Driessen is ervan overtuigd dat het rijk de tuinders binnen 25 jaar ook had moeten uitkopen. „Maar wij laten zien dat het slimmer, goedkoper en beter kan. Door samen te werken met de tuinders, en door ook activiteiten te creëren die geld opbrengen.” Het rijk is nog te veel bezig met het verhogen van kades. Driessen zou graag meer projecten zien die de rivier de ruimte geven.
Trots loopt Grubben door zijn nieuwe kas van 6 hectare. Af en toe plukt hij wat laaghangende gele bloempjes. „Dat worden toch nooit goede komkommers”, verklaart hij. Medewerkers duiken met karretjes tussen de rijen planten. Ze plukken met de hand. Vandaag gaan er ruim 50.000 komkommers door hun handen.
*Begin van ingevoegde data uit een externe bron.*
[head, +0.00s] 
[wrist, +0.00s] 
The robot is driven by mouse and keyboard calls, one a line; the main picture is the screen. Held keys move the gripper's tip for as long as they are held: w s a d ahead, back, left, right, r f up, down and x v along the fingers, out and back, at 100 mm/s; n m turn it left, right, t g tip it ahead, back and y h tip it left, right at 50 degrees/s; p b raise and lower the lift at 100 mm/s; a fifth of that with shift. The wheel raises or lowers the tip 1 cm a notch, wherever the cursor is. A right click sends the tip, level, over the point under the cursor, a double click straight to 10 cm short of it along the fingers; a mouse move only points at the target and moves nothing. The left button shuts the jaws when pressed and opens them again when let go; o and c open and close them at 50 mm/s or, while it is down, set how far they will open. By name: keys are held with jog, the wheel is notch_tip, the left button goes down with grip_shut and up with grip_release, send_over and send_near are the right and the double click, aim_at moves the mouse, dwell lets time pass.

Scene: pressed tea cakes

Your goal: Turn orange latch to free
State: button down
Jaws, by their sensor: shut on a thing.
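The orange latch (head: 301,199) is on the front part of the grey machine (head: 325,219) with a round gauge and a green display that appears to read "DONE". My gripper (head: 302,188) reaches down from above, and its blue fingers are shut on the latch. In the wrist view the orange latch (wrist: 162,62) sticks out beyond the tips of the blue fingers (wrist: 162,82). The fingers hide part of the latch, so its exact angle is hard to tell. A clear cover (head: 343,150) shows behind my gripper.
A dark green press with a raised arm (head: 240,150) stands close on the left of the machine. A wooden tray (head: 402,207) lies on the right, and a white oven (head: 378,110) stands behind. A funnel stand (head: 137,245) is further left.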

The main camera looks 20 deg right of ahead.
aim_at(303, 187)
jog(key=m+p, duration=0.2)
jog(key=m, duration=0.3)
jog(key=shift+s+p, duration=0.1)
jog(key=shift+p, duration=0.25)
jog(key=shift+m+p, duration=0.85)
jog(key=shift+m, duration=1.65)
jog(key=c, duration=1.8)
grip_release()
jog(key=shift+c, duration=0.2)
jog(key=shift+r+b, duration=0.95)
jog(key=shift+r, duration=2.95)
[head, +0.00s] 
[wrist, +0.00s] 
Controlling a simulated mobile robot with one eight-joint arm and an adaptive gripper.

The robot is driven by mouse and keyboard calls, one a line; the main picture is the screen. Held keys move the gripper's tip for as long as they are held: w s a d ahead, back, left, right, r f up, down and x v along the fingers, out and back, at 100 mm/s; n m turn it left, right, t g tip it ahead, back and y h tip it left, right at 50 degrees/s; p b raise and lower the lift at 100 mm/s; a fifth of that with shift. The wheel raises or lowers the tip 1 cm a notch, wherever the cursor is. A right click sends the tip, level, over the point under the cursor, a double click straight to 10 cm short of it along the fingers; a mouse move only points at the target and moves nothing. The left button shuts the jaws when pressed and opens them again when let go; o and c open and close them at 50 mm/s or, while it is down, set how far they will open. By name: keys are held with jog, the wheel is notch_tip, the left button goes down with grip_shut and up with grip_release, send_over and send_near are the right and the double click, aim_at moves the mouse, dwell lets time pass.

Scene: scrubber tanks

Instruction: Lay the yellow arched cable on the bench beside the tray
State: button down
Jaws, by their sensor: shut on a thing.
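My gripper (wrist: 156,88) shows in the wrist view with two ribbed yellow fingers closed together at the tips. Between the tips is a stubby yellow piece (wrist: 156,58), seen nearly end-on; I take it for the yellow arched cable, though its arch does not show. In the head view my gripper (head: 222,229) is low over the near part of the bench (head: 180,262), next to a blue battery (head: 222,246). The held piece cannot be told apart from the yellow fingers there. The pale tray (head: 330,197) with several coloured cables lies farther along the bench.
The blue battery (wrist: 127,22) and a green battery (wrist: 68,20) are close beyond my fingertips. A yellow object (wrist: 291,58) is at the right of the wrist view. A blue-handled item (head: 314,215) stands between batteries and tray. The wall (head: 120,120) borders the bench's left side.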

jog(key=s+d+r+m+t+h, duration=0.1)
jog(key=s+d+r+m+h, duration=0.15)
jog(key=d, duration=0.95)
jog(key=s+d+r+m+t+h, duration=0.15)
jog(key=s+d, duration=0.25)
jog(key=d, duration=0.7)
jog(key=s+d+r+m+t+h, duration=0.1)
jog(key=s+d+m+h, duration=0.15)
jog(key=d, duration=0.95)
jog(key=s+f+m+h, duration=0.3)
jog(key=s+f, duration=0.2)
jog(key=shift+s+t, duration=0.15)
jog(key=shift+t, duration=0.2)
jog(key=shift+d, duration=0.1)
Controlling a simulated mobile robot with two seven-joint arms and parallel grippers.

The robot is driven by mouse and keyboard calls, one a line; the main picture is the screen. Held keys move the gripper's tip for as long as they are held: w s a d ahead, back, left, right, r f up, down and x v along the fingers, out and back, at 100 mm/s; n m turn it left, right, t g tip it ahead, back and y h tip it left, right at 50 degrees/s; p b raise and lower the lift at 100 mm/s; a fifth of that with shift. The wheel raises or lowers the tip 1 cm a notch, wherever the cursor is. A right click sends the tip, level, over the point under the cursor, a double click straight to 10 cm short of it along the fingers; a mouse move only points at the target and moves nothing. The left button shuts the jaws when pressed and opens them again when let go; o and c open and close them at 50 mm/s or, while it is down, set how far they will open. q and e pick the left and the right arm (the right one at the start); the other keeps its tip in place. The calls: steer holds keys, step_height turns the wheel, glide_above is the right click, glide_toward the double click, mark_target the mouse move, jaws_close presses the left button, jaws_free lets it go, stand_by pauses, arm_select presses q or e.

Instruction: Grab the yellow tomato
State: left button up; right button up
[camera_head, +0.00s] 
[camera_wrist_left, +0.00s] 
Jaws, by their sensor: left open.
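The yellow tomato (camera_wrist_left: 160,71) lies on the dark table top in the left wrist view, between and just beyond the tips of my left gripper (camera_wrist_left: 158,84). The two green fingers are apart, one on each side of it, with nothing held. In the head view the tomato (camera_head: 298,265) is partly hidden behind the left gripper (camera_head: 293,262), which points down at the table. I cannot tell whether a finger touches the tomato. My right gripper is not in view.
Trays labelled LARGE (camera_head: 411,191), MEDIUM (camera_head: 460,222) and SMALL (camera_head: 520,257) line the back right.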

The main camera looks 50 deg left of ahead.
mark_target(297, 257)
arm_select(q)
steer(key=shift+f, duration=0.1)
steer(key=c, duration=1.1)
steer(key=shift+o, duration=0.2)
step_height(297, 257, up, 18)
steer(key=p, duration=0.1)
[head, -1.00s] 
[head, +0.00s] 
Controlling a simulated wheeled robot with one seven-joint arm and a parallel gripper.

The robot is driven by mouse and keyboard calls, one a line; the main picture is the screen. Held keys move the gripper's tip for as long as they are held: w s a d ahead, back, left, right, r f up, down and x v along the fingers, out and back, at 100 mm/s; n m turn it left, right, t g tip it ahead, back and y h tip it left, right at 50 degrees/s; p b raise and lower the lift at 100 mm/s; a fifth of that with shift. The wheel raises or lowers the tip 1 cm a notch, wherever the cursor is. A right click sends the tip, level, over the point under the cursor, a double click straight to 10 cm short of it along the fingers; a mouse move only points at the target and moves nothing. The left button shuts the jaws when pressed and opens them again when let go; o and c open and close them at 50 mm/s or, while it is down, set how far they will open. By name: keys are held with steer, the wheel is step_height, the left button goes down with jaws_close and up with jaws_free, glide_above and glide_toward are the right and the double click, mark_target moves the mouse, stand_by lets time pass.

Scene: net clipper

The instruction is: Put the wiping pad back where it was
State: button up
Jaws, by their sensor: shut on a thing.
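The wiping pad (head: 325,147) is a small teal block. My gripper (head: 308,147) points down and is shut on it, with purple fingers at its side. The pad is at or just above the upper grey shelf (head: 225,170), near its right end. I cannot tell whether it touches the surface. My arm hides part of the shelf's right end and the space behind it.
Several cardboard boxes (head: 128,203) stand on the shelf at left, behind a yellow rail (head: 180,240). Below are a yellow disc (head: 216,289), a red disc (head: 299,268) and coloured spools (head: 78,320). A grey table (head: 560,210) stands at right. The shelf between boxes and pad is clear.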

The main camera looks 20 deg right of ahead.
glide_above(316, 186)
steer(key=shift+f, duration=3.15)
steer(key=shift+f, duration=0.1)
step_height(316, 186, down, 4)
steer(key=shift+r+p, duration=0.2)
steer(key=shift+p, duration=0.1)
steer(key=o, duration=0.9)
Op zijn oude stek had Grubben slechts 4 hectare, die ook nog eens verdeeld waren over meerdere kassen. Zo was het bedrijf gegroeid sinds de start in 1987, toen alleen Grubben en zijn ouders er werkten. De rijen waren soms maar 40 meter lang. Dat betekende veel bochtjes maken. Op het nieuwe bedrijf is elke rij 130 meter: veel efficiënter. Grubben klinkt nuchter, als hij dit uiteenzet tijdens een rondleiding door de oude, lege kassen. Maar dan zegt hij: „Toch zonde. Deze loods is nog best oké.”
Subsidie tegen verrommeling van het landschap
Ook in de rest van Nederland gaan kassen tegen de vlakte die niet of nauwelijks de ruimte hebben om uit te breiden. De ministeries van landbouw en Vrom trekken 10 miljoen uit om projecten zoals dat bij Venlo te steunen, zo maakten ze vorige week bekend. Midden-Delfland ontvangt 5 miljoen, Pijnacker-Nootdorp 8 ton, Stompwijk 7 ton. In totaal gaat het om 118 hectare.
Het verhuizen van de verspreid liggende kassen moet tuinders nieuwe kansen geven, en de verrommeling van het platteland tegengaan. Demissionair minister Tineke Huizinga gaf het startsein door bij de oude tuinderij van Ruud Grubben in Baarlo symbolisch het eerste stukje dak te verwijderen.